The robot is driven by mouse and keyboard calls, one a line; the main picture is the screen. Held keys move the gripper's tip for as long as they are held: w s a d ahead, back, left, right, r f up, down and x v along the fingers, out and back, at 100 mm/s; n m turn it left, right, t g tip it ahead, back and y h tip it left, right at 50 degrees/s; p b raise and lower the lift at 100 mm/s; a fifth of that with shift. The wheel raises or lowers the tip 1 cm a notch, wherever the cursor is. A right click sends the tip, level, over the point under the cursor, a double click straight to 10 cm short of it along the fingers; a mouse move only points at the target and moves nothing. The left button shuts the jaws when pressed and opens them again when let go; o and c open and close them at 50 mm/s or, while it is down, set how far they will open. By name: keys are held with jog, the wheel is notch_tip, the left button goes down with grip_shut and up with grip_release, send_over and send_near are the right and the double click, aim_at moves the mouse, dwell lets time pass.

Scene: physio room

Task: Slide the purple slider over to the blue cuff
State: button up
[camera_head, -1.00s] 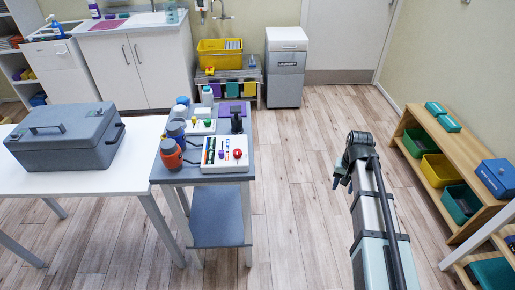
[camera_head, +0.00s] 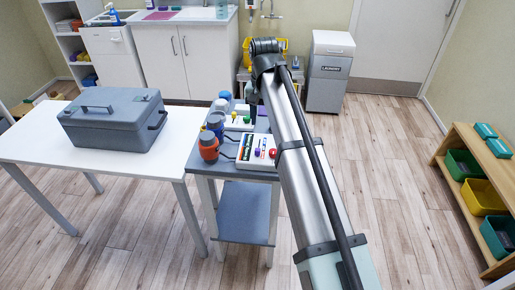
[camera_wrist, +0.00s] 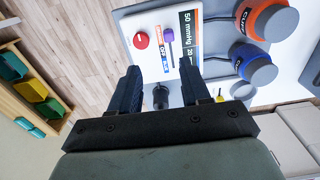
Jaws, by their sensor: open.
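The white control box (camera_head: 246,160) stands on the grey cart, partly behind my arm. Its purple slider (camera_head: 259,153) also shows in the wrist view (camera_wrist: 168,36), near a red knob (camera_wrist: 141,40) and printed labels. The blue cuff unit (camera_head: 215,124), a round blue piece with a grey end, stands at the cart's left; it also shows in the wrist view (camera_wrist: 250,58), right of the box. An orange one (camera_wrist: 266,18) sits beside it. My gripper (camera_wrist: 161,72) is open and empty. Its fingertips point at the box, apart from the slider.
The cart (camera_head: 250,175) also holds bottles and a second white unit. A white table (camera_head: 40,147) with a grey case (camera_head: 115,120) is at left. The floor (camera_head: 390,170) right of the cart is clear. A wooden shelf (camera_head: 465,135) stands at far right.

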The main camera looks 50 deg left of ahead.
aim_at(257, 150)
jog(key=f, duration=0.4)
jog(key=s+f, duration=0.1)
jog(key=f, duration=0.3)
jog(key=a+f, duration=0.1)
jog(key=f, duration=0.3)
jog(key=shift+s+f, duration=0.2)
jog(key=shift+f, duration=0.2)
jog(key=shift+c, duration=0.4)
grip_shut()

══════════

Exercise task
Leave out the pictures and output the rest of the material exactly as written.

Task response
The robot is driven by mouse and keyboard calls, one a line; the main picture is the screen. Held keys move the gripper's tip for as long as they are held: w s a d ahead, back, left, right, r f up, down and x v along the fingers, out and back, at 100 mm/s; n m turn it left, right, t g tip it ahead, back and y h tip it left, right at 50 degrees/s; p b raise and lower the lift at 100 mm/s; a fifth of that with shift. The wheel raises or lowers the tip 1 cm a notch, wherever the cursor is. A right click sends the tip, level, over the point under the cursor, a double click straight to 10 cm short of it along the fingers; a mouse move only points at the target and moves nothing. The left button shuts the jaws when pressed and opens them again when let go; o and c open and close them at 50 mm/s or, while it is down, set how far they will open. By name: keys are held with jog, the wheel is notch_tip, the left button goes down with grip_shut and up with grip_release, send_over and send_near are the right and the double click, aim_at moves the mouse, dwell lets time pass.

Scene: physio room

Task: Slide the purple slider over to the blue cuff
State: button up
[camera_head, -1.00s] 
[camera_head, +0.00s] 
[camera_wrist, +0.00s] 
Jaws, by their sensor: open.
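The white control box (camera_head: 246,160) stands on the grey cart, partly behind my arm. Its purple slider (camera_head: 259,153) also shows in the wrist view (camera_wrist: 168,36), near a red knob (camera_wrist: 141,40) and printed labels. The blue cuff unit (camera_head: 215,124), a round blue piece with a grey end, stands at the cart's left; it also shows in the wrist view (camera_wrist: 250,58), right of the box. An orange one (camera_wrist: 266,18) sits beside it. My gripper (camera_wrist: 161,72) is open and empty. Its fingertips point at the box, apart from the slider.
The cart (camera_head: 250,175) also holds bottles and a second white unit. A white table (camera_head: 40,147) with a grey case (camera_head: 115,120) is at left. The floor (camera_head: 390,170) right of the cart is clear. A wooden shelf (camera_head: 465,135) stands at far right.

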The main camera looks 50 deg left of ahead.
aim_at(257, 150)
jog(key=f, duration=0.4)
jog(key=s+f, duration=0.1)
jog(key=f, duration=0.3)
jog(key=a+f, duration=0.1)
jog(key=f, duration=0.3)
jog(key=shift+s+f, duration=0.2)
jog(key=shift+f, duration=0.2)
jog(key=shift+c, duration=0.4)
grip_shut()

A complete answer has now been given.